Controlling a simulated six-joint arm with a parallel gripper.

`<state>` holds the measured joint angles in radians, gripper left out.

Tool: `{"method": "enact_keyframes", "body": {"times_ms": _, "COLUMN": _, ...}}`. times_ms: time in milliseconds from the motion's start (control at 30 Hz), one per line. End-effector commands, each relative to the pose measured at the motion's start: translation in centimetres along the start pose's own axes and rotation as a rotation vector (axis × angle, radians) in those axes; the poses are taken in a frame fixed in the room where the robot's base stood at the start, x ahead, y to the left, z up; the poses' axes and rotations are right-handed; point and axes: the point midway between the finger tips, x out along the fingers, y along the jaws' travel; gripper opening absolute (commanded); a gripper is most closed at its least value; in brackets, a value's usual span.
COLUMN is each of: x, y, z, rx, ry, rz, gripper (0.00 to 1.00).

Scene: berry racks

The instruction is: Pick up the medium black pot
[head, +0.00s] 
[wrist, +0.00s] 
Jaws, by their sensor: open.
-------
## SHORT TASK
Every line of the material must be returned exactly as it appears.

## FINAL ANSWER
Controlling a simulated six-joint arm with a parallel gripper.

`<state>` holds the measured joint angles in radians, gripper left out.

Tool: `{"method": "enact_keyframes", "body": {"times_ms": _, "COLUMN": _, ...}}`. times_ms: time in milliseconds from the motion's start (control at 30 Hz), one per line. End-effector commands, each relative to the pose measured at the motion's start: translation in centimetres along the start pose's own axes and rotation as a rotation vector (axis × angle, radians) in those axes; the poses are taken in a frame fixed in the room where the robot's base stood at the start, x ahead, y to the left, z up; the poses' axes and rotations are right-handed; point and axes: the point midway between the finger tips, x out along the fingers, y along the jaws' travel; gripper opening absolute (commanded); a gripper is most closed at its least value; in brackets, a value's usual span.
COLUMN is each of: x, y, z, rx, ry, rz, gripper (0.00 to 1.00).

Scene: berry racks

The instruction is: Pick up the medium black pot
[head, +0.00s] 
[wrist, +0.00s] 
Jaws, by their sensor: open.

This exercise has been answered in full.